I had been hearing about ‘Sairat’ for a couple years now. After being blown away by the ‘Dhadak’ trailer and learning it was a Hindi remake of ‘Sairat,’ I finally decided to get on Netflix and watch the Marathi superhit. Watching with not many expectations, I was pleasantly blown away by the gut-wrenching love story that quickly became a favorite.
Directed by Nagraj Manjule, a filmmaker who received a National Award for his short film, ‘Pistulya,’ the film included issues of honor killings and caste discrimination, which still exist in many parts of India today and are recurring themes in Manjule films. The plot revolves around two young college students, Archi, played by Rinku Rajguru, and Parshya, played by Akash Thosar. Archi is the headstrong daughter of a local politician and comes from a rich, upper caste family, while Parshya comes from a poor, low caste family. They both go to college together, where they begin to fall in love as they spend time together.
The first half of ‘Sairat’ follows a typical Bollywood love story plot, showing the progression of how these two young college students fall in love. Rajguru and Thosar, both making their debuts with this film, play their respective roles with sincerity and realness. It’s hard to not fall in love with the innocence of Archi and Parshya’s romance. The plot takes a turn as Archi’s family discovers this blooming love and immediately sets her up to get married to someone else. Parshya’s family warns him to not get more involved and to forget Archi, since they are of an upper caste and can take whatever his family has. However, the two can’t resist to stay apart and eventually elope.

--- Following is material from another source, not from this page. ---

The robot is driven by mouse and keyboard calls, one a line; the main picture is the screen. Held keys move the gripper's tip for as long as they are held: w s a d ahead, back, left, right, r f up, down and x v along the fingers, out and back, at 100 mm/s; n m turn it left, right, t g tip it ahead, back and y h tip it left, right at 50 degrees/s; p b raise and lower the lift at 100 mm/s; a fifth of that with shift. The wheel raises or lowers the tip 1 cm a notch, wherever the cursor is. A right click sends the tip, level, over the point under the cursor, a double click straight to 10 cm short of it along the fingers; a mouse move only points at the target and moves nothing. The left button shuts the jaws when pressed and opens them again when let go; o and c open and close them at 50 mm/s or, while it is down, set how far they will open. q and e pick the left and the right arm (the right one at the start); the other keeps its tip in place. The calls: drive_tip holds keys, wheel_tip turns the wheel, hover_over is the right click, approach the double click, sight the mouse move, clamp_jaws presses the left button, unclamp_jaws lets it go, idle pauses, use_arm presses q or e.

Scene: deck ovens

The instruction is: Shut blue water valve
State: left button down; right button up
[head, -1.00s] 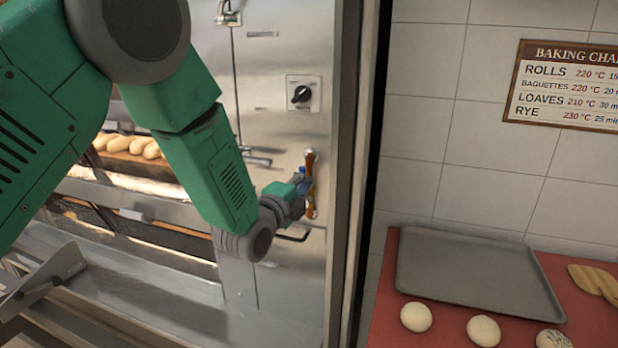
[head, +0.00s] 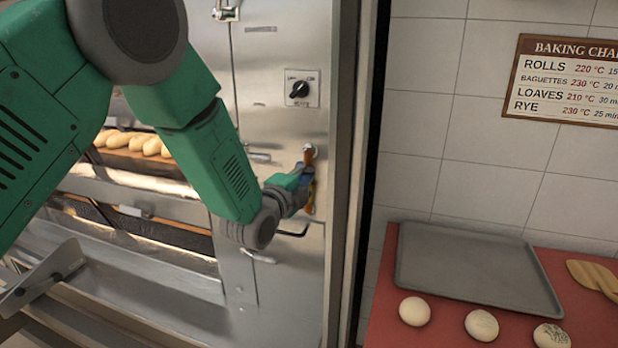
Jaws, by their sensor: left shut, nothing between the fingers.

The two start to build their lives together, starting from the bottom. Archi struggles to adjust going from riches to rags. You laugh with them, cry with them, get frustrated with them. You experience their conflicts with each other with them and watch them grow together. By now, all emotions are fully invested in the characters, which is why the ending of ‘Sairat’ leaves you completely shocked and gut-wrenched.
Unlike most Bollywood love stories, ‘Sairat’ does touch on the caste divide that still exists in India, although illegal. The differences in power and the benefits those more powerful have over the poorer is well portrayed in the film. The film also portrays Archi as a strong willed, headstrong girl, who does what she wants. While a daughter of a local politician who believes in honor killings, Archi shows no fear in standing up for herself.
Overall, I give this film a 4 out of 5 stars. While I loved everything about the film, I don’t know if it’s something I can bring myself to watch over and over, as it does leave you with a heavy heart.
I look forward to seeing how Bollywood’s take, ‘Dhadak,’ stands up against ‘Sairat’ and if it is able to deliver the same simplicity and wholesomeness of this love story.